Guy Gavriel Kay – Under Heaven
63. Under Heaven by Guy Gavriel Kay (2010)
Length: 574 pages
Genre: Historical Fantasy
Started: 22 May 2010
Finished: 07 June 2010
Where did it come from? The library.
Why do I have it? I love Guy Gavriel Kay’s writing, and despite still having two of his books unread on my TBR pile (saving them for a rainy day, I guess?), I wanted to read his new book ASAP.
Hundreds of horses
can change the course of a life
and of a country.
Summary: Shen Tai is the second son of a major general of the army of Kitai. After his father’s death, Tai’s formal two-year mourning period has been spend at the site of his father’s last great battle. He has been living in solitude in the isolated mountain valley on the borders of the empire, burying the bones of those who died in battle – both Kitan soldiers and the Tagurans, their enemies. As a thank-you, the Taguran empress gives Tai a generous gift – two hundred and fifty “heavenly” horses of the finest Sardian stock. One such horse is enough to inspire jealousy in other men, so Tai is suddenly wealthy beyond his wildest imaginings… and just as suddenly thrust into the world of imperial politics and strategizing far beyond his depth. For the capital city of Xinan is a dangerous place for those who don’t know how to play the game, and play it well… and Tai has been isolated from city life for almost two years.
Review: I’d seen a lot of other reviews proclaiming Under Heaven to be Kay’s best book yet, and I was hoping to find that to be the case, but sadly, it just wasn’t. At least, it wasn’t his best in terms of how much I enjoyed it and how involved in the story I became. On technical terms, I can easily believe it’s his best; Kay’s writing and use of imagery are as flawless and breathtakingly beautiful as ever, and his world and its characters feel rich and complex. The theme, of the small chances and coincidences that shape the course of our lives and of history itself, is a familiar one in Kay’s work, although his previous books have dealt with it a little more subtly.
Kay also did a good job with the storytelling, keeping me interested in the politics as well as the people – mostly by making the politics about the people. Still, I never got as involved with the book as I would have liked; Kay’s usually pretty good about wringing tears from my cold dead heart (I was a wreck for the last 50 pages of The Lions of Al-Rassan, for example), but Under Heaven just didn’t elicit any strong reaction from me. However, this may have been more my fault than the book’s – I read it during a very stressful and distractable few weeks – and others’ reactions may vary. Also, a book doesn’t need to be among Guy Gavriel Kay’s best to be worth the reading; even an average book by Kay is better than 90% of the rest of books out there, and if you’re looking for historical fantasy, he’s clearly at the top of his game. 4 out of 5 stars.

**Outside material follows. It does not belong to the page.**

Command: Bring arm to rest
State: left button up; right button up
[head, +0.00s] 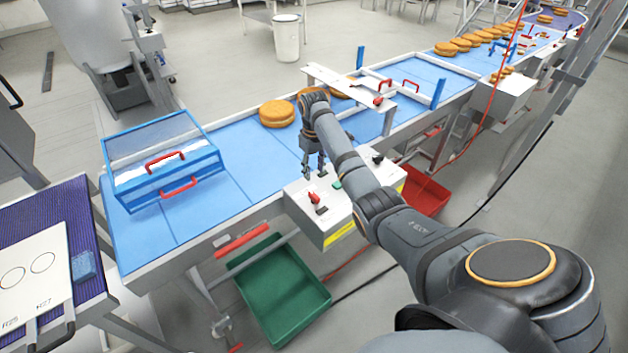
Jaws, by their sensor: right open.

Recommendation: If you’re not normally a fantasy fan, don’t let the genre label scare you away; apart from some ghosts briefly interacting with the physical world, and a bit of shamanic magic in a sub-plot, this book is otherwise straight-up historical fiction based in a fictionalized country modeled on Tang-Dynasty China. If you are a fantasy fan, and like rich, serious, mature novels, you should definitely be reading Kay, and while Under Heaven wasn’t my favorite of his books, it would be a fine place to start.
Question for folks who have read it: The scene where Spring Rain reveals her real name was played as a big punch, ending the chapter. Was it a name that I was supposed to recognize (from another of Kay’s books?), or was the big reveal just of her country of origin?
Other Reviews: Booklust, Fantasy Book Critic, Libri Touches, Pat’s Fantasy Hotlist, Sci-Fi Fan Letter, Speculative Book Review, The Wertzone
Have you reviewed this book? Leave a comment with the link and I’ll add it in.
First Line: Amid the ten thousand noises and the jade-and-gold and the whirling dust of Xinan, he had often stayed awake all night among friends, drinking spiced wine in the North District with the courtesans.
Vocab: (see the whole list)
- p. 111: “The paulownia would have fallen by now, Tai thought.” – a Japanese tree, Paulownia tomentosa, of the bignonia family, having showy clusters of pale-violet or blue flowers blossoming in early spring.
- p. 332: “When skilful use of masicot, onycha, indigo sticks for beauty marks, sweet basil, plucked eyebrows and painted ones, powder and perfume and exquisitely adorned hair are no longer enough to sustain necessary beauty.” – monoxide of lead, PbO, in the form of a yellow powder, used as a pigment and drier; the claw or nail of the strombus or wing-shell, a univalve common in the Red Sea, an ingredient in the sacred incense.